French President Emmanuel Macron said the vessel had been intercepted and diverted in the Mediterranean with co-operation from allies including the British navy.
The tanker was “subject to international sanctions and suspected of flying a false flag”, he wrote on X.
“We are determined to uphold international law and to ensure the effective enforcement of sanctions.

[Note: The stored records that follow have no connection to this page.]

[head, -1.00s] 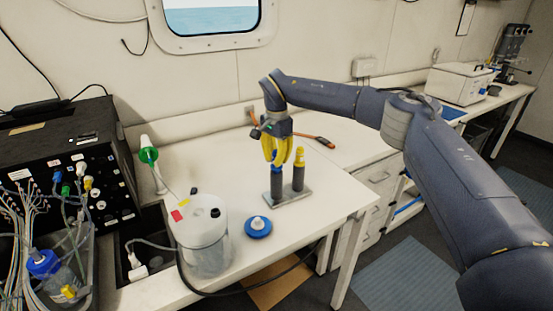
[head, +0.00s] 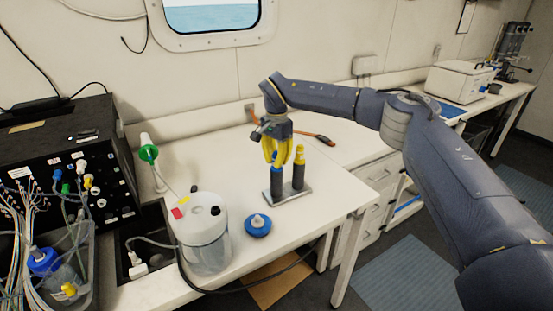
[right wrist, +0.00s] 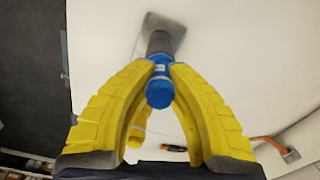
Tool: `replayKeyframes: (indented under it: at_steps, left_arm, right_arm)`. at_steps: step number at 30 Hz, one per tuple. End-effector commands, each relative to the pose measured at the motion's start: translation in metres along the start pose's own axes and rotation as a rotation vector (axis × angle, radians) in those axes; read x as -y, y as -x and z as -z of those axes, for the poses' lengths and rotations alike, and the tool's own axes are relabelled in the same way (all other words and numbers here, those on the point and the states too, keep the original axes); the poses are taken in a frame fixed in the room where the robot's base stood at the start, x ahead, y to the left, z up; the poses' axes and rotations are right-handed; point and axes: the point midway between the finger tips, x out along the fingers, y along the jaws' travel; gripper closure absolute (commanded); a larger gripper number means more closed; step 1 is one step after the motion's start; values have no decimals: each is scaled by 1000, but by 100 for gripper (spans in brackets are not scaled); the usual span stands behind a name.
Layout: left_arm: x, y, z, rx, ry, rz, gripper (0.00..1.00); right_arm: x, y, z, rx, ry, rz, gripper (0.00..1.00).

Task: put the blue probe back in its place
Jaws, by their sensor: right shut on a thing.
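The blue probe (head: 277,171) is upright at the left post of a small grey stand (head: 291,194) on the white bench. Its blue top is between the yellow fingers of my right gripper (head: 278,162), which is shut on it. A dark cylinder shows directly below the blue part; I cannot tell whether the probe is fully seated. In the right wrist view the blue probe (right wrist: 159,88) is between the fingertips (right wrist: 162,66), above the grey plate (right wrist: 168,28). My left gripper is not in view.
A yellow-topped probe (head: 300,158) stands upright close to the right on the same stand. A blue disc with a white knob (head: 258,225) and a clear jar (head: 205,245) are front left. An orange-handled tool (head: 318,138) lies behind. The bench right of the stand is clear.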

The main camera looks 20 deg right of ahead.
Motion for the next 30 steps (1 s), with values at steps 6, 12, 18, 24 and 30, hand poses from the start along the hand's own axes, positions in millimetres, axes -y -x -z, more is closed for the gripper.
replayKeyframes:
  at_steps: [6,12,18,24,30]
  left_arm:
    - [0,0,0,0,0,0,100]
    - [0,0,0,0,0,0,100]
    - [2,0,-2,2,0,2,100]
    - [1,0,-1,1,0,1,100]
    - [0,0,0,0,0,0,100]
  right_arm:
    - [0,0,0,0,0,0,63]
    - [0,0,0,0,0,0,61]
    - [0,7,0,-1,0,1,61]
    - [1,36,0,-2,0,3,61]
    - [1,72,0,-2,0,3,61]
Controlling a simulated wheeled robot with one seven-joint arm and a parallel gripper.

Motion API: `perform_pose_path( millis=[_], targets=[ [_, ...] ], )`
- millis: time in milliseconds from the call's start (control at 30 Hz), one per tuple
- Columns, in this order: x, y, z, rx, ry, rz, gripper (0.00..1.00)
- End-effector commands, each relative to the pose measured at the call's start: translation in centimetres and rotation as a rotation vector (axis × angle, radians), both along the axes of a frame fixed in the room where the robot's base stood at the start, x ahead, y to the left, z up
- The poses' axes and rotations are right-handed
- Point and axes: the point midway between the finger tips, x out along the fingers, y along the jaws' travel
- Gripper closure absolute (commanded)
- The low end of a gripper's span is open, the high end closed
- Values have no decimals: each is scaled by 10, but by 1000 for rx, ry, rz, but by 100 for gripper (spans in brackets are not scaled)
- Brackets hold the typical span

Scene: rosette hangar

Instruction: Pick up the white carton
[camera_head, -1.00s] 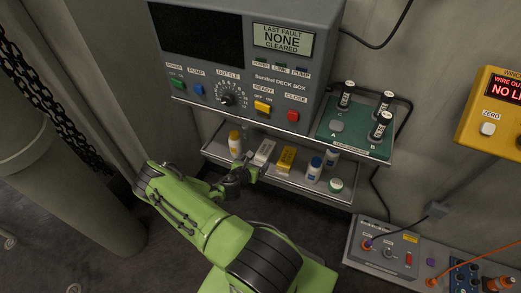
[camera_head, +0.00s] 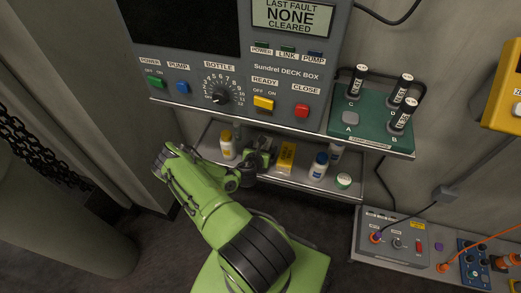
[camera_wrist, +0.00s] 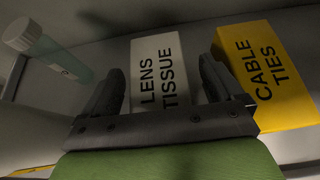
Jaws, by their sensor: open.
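The white carton (camera_wrist: 158,66), printed "LENS TISSUE", lies on the shelf in the wrist view. My gripper (camera_wrist: 162,80) is open, with one dark finger at each side of the carton. The right finger is in the narrow gap between it and the yellow "CABLE TIES" carton (camera_wrist: 268,75). I cannot tell whether either finger touches the white carton. In the head view my gripper (camera_head: 260,150) reaches onto the shelf and hides most or all of the white carton.
A translucent tube (camera_wrist: 45,47) lies left of my gripper.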

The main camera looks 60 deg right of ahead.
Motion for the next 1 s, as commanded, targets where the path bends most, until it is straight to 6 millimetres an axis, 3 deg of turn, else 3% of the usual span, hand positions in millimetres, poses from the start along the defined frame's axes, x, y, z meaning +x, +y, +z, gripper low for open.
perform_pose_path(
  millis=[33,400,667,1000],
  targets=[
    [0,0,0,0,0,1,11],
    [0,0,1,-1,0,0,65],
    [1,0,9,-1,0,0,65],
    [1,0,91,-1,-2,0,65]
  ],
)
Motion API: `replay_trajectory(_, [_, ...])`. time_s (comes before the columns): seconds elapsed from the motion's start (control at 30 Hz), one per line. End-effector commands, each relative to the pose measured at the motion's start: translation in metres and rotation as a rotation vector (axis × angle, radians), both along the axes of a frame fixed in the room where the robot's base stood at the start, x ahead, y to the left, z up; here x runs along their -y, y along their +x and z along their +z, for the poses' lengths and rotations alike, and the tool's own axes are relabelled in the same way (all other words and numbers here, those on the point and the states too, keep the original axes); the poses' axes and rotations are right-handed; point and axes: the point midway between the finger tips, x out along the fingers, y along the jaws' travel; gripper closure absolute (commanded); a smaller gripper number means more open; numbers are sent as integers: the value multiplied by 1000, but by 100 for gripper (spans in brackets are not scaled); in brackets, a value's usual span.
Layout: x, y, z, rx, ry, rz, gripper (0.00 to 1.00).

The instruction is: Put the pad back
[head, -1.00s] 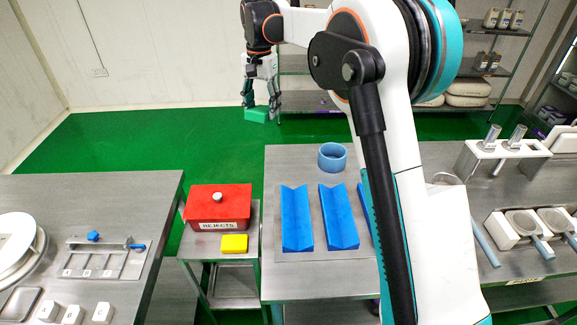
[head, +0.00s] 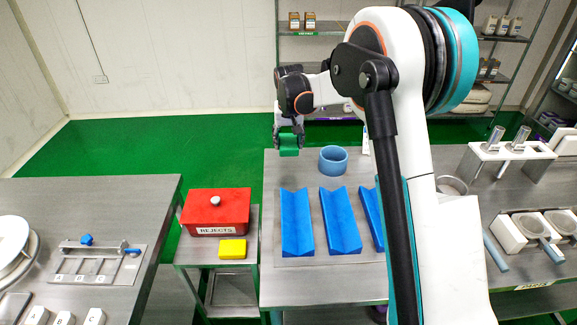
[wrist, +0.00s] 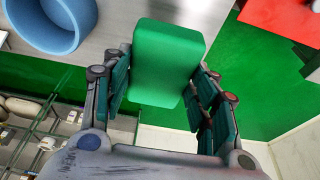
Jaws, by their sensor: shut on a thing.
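My gripper (head: 289,147) is shut on a green pad (head: 289,152), a block with rounded edges. In the wrist view the green pad (wrist: 168,62) sits between the two fingers (wrist: 166,88) and sticks out past their tips. In the head view the pad is at the far left edge of the steel table (head: 325,283), left of a blue round cup (head: 333,160). I cannot tell its exact height above the table. A yellow pad (head: 232,249) lies on the small cart, in front of the red REJECTS box (head: 216,211).
Blue V-shaped blocks (head: 297,222) lie on a plate on the steel table, nearer than the cup. A left bench (head: 140,210) holds a slotted tray lettered A, B, C (head: 98,263). A right bench holds a white stand (head: 510,150) with metal cylinders. Shelves stand behind.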

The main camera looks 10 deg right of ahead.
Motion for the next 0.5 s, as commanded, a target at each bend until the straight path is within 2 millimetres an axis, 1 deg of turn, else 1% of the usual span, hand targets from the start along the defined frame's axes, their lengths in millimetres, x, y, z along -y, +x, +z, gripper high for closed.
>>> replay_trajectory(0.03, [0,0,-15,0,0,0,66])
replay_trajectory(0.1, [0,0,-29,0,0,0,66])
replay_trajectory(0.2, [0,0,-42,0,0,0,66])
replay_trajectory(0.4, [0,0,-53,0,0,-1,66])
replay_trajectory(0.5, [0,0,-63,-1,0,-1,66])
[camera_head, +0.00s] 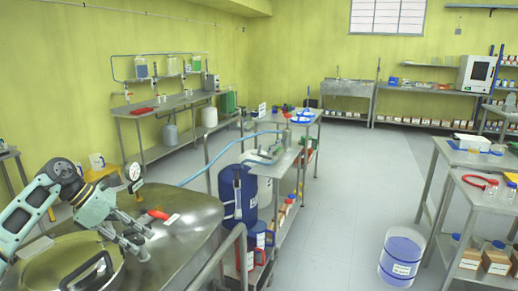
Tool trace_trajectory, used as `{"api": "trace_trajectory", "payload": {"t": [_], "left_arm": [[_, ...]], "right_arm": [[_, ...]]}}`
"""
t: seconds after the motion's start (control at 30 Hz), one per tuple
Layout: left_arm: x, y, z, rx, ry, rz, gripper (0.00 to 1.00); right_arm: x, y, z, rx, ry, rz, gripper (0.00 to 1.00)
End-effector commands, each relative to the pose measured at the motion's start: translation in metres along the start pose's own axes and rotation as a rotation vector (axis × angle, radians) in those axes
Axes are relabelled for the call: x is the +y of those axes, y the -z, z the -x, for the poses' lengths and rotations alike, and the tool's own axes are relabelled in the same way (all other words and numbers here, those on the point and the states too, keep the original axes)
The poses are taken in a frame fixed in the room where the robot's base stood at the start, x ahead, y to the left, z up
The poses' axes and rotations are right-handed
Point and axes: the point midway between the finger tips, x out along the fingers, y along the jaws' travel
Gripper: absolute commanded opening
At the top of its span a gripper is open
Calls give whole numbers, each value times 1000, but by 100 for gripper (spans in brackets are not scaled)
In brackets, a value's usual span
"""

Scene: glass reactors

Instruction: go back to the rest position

The activities of the ‘shadow fleet’ contribute to financing the war of aggression against Ukraine,” Macron added.
UK defence secretary John Healey said Britain provided “tracking and monitoring” in support of the French operation.
“Alongside our allies, we are stepping up our response to shadow vessels — to choke off the funds that fuel Putin’s illegal invasion of Ukraine,” he added.
European countries are starting to take tougher action against the so-called shadow fleet of vessels transporting western-sanctioned crude oil, following the US’s seizures of tankers off the coast of Venezuela.
However, in a speech at the World Economic Forum in Davos, Ukrainian President Volodymyr Zelenskyy urged Europe to step up its efforts even further to stop the shadow fleet, suggesting the Russian oil be confiscated and “sold for Europe’s benefit”.
The US has seized seven oil tankers since December 10, according to maritime intelligence group Windward.
This month, with the support of the UK, it boarded the Russian-flagged Marinera tanker, previously known as the Bella 1, after pursuing it for several weeks across the Atlantic.
“Trump has given European navies this template that you can go after the shadow fleet,” said Michelle Wiese Bockmann, senior maritime intelligence analyst at Windward.
The French navy said the tanker seized on Thursday, named Grinch, was sailing from the port of Mourmansk in Russia. The vessel was falsely flying the flag of Comoros, according to the International Maritime Organization. It was carrying 750,000 barrels of crude oil, Windward said.
The operation is the second time France has intercepted an oil tanker suspected of smuggling Russian fossil fuels. In October, the French navy boarded a vessel that had navigated near Denmark during a series of drone incursions, arguing that it too was part of the shadow fleet.
Germany last week blocked a falsely flagged tanker that was attempting to enter the Baltic Sea.
Under the United Nations Convention on the Law of the Sea, states can board falsely flagged vessels travelling in international waters, but European countries have until this year been reluctant to do so.
“This is the first sign that the long-anticipated campaign against the dark fleet has commenced,” said Wiese Bockmann.